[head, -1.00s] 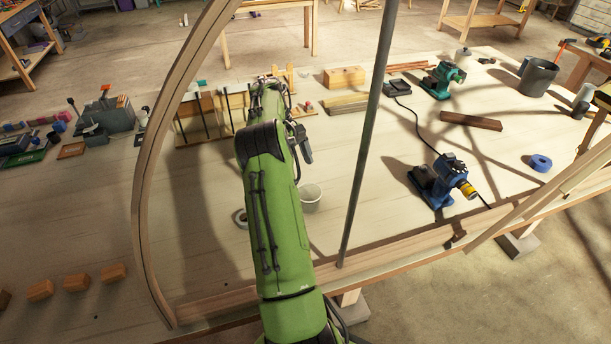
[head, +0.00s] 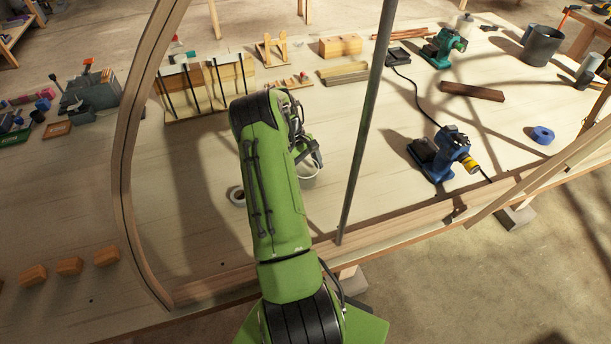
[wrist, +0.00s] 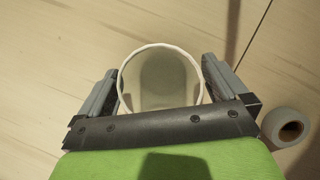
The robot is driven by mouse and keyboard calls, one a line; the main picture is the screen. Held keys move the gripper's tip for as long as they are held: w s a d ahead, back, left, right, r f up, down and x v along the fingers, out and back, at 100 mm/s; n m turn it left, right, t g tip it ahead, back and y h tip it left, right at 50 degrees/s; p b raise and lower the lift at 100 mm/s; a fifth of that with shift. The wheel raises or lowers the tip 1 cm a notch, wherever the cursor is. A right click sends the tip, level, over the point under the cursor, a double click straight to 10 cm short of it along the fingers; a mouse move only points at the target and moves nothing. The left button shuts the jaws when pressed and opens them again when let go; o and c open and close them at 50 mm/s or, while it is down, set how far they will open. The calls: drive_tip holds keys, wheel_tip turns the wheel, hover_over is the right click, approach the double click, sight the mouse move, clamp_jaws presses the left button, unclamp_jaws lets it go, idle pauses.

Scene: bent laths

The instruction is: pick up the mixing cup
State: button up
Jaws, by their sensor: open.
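The mixing cup (wrist: 160,78) is a pale, open-topped cup, seen from above in the wrist view. It stands upright on the bench and looks empty. My gripper (wrist: 162,85) is open, with one finger on each side of the cup; I cannot tell whether the fingers touch it. The lower part of the cup is hidden by my gripper's body. In the head view the cup (head: 308,172) shows only partly beside my green arm, and my gripper (head: 312,155) is over it.
A roll of tape (wrist: 285,127) lies close beside the cup. A metal rod (head: 362,130) rises right of my arm, and a bent lath (head: 122,150) arches on the left. A blue power tool (head: 447,153) stands to the right.

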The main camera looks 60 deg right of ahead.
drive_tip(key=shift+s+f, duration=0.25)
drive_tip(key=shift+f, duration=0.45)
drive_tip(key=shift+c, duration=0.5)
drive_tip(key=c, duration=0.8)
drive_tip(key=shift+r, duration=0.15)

******************************

Going through the data, tally the lines containing "button" and report only the result.

2